» **Work required**
Write out only the tail of the records, beginning at the line containing "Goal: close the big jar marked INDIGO" and including the last line, exactly as written.

» **Dataset entries**

● ● ●

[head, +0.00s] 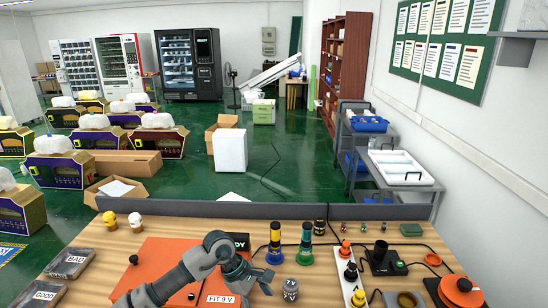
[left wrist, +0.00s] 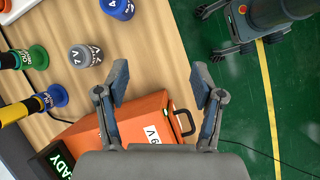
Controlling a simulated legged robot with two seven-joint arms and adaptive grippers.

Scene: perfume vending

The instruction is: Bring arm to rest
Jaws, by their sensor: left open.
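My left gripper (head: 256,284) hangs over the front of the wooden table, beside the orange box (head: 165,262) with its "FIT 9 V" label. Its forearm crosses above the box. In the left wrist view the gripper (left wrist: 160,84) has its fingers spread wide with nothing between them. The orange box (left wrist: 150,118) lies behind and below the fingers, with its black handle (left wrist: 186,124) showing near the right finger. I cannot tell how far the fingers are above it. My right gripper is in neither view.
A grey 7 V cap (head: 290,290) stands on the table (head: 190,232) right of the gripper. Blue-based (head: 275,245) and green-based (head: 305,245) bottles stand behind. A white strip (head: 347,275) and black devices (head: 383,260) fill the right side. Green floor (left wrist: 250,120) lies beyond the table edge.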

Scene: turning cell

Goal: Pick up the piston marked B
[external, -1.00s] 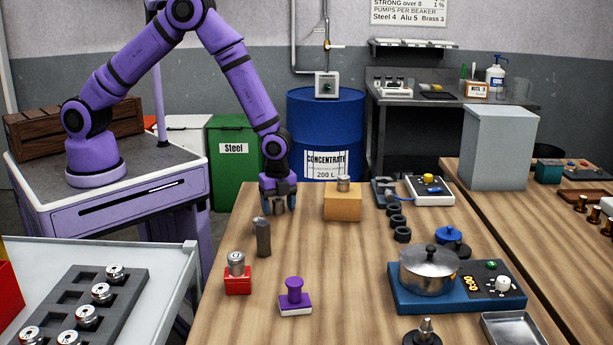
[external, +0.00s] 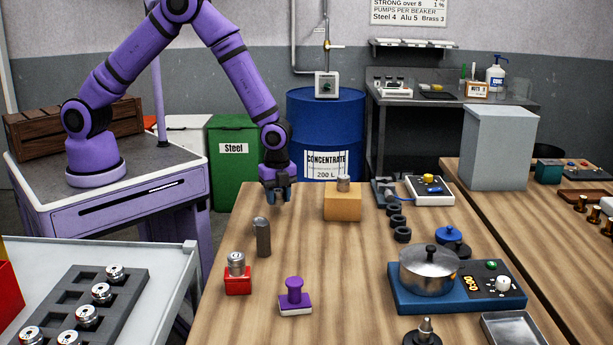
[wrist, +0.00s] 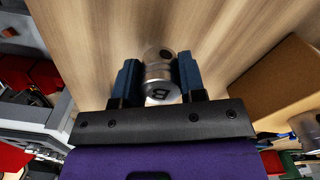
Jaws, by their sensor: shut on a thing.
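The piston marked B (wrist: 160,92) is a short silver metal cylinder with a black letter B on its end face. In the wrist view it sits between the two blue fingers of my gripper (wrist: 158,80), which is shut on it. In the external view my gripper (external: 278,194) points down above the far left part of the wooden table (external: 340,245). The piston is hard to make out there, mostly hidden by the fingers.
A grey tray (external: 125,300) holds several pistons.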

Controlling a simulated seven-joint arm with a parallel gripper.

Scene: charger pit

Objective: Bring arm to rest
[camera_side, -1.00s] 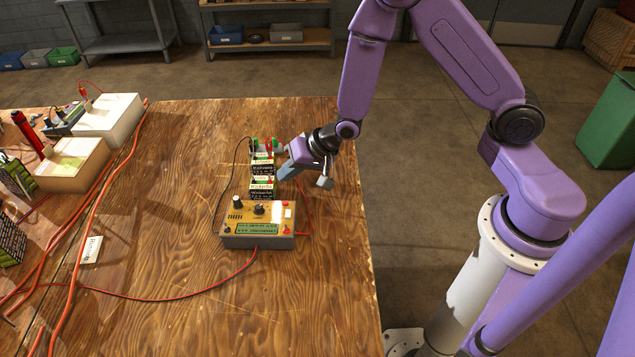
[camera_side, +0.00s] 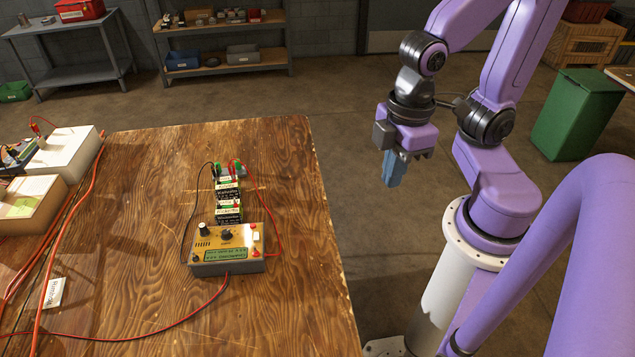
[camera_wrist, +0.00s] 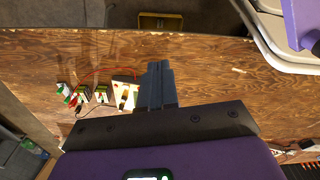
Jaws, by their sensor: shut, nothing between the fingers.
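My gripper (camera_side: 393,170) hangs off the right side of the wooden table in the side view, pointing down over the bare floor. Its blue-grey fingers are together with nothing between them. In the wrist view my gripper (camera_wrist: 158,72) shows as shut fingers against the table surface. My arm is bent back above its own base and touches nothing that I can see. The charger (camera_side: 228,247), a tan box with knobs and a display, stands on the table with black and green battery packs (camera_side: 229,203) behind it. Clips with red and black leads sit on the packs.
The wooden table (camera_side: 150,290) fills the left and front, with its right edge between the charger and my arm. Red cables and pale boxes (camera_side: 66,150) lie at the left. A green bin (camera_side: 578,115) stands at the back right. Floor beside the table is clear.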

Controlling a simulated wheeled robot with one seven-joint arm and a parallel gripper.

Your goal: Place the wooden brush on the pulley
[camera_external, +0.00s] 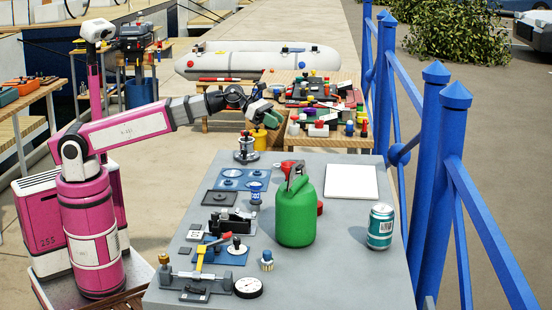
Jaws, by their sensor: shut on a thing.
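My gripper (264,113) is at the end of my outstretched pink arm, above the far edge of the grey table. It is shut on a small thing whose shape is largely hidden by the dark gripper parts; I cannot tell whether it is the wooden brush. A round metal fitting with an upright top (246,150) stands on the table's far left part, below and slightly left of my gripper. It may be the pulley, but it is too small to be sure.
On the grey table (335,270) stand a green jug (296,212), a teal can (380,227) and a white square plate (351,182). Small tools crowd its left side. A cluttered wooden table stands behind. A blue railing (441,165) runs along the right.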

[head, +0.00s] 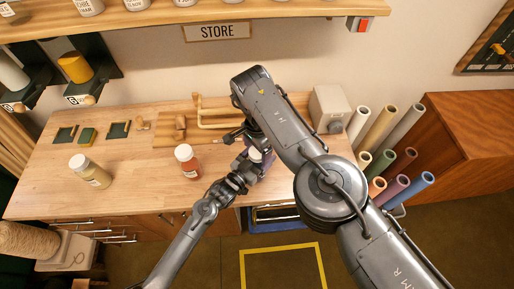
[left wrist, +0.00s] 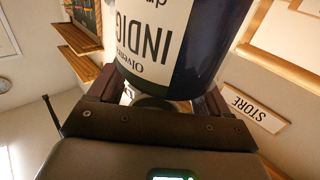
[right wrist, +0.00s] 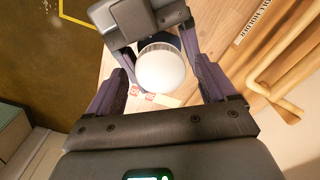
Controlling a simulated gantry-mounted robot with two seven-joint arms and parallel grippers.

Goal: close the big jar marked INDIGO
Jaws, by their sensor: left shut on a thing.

● ● ●

» **Complete answer**
Goal: close the big jar marked INDIGO
Jaws, by their sensor: left shut on a thing.

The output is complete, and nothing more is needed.